Jan Walker - Author

Dancing to the Concertina's Tune

A Prison Teacher's Memoir

By Jan Walker

Introduction: Preview of an Unusual Career

Table of Contents
Introduction: Preview of an Unusual Career
Chapter 1: Going Inside the Prison Fence
Chapter 2: Behind the Badge
Chapter 3: The Parenting Experiment
Chapter 4: Confronting Attitude
I taught adult felons for eighteen years women and men who had murdered; raped, assaulted; pillaged; bought, sold, and used drugs; and committed unimaginable offenses against those they purported to love. No matter their crime, I met them as students and treated them as such. I believe even those who came seeking a mother's ear, or perhaps a priest's, found information that helped them think, wisdom that helped them learn, and antics that helped them remember.

I cut my correctional education teeth at Washington state's women's prison teaching traditional home economics, family dynamics, parenting skills, and related subjects meant to help women reconnect with their families. During the early years, I tailored standard college courses and educational materials to the population and devoted off hours to research and curriculum development. In time some of my work was published, and other correctional educators put it to use. After eleven years I transferred from the women's prison to McNeil Island Corrections Center, a medium custody men's facility, to introduce parenting and family courses and to coordinate an orientation program.

Much of this book is about my experiences with male offenders, but women's stories are here too, and tales of gender differences. Female teachers could hug a sobbing female inmate who'd gotten bad news from home and needed a steady shoulder, but sobbing males (and there were many) had to be kept at a distance. Rather than a shoulder, I offered a roll of toilet paper procured from janitorial supplies. Boxed tissues would have been nicer, but those carried inside from home disappeared within hours, box and all.

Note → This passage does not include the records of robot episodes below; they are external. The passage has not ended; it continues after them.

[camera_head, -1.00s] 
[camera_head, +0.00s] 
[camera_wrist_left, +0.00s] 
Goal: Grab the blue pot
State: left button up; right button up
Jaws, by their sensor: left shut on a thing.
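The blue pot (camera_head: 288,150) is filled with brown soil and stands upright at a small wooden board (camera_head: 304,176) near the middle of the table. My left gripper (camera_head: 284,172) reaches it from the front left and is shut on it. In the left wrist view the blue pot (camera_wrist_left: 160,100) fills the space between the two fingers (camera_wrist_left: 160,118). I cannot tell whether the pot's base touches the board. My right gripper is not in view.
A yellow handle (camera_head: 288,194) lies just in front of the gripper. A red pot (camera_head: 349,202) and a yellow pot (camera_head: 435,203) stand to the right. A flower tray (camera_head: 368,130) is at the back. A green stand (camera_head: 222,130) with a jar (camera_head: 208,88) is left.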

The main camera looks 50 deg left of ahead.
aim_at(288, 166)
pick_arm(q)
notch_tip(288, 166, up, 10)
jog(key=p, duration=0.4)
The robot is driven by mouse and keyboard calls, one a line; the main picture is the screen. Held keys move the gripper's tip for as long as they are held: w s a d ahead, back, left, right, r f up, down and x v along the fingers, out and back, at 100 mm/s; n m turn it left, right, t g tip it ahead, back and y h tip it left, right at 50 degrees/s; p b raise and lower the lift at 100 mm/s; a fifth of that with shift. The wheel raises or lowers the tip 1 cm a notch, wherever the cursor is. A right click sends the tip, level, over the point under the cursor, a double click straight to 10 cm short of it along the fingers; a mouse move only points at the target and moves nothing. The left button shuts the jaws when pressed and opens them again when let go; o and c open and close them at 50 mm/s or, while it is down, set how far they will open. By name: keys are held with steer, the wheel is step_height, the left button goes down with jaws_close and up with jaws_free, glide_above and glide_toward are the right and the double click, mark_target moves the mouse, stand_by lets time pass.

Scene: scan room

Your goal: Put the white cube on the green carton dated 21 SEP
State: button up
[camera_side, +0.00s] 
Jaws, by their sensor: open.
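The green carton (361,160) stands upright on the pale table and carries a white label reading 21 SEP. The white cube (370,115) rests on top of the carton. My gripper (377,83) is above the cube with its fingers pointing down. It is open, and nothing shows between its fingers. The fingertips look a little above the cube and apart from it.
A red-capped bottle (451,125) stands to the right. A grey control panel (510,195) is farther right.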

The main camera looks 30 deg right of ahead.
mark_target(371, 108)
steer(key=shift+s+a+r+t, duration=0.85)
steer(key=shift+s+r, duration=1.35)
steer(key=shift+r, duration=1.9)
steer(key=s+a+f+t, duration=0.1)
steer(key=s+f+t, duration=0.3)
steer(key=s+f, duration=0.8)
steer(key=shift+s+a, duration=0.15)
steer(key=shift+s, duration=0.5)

Prison is a unique society with absolute rules beyond those legislated by state or federal governments. Through the final decades of the twentieth century, barred cell blocks gave way to electronically controlled living units. The old convict code declined, and a new code slipped in, almost unnoticed, to take its place. It has to do with the unequivocal segregation of prisons and communities; it is symbolized by double rows of high chain link fences topped with rigid, spiraled razor wire. The wire, named concertina, is meant to shred flesh to ribbons. None enter or leave a prison's confines without permission. All are locked in during their stay. All who go inside, in any capacity, dance to the concertina's tune.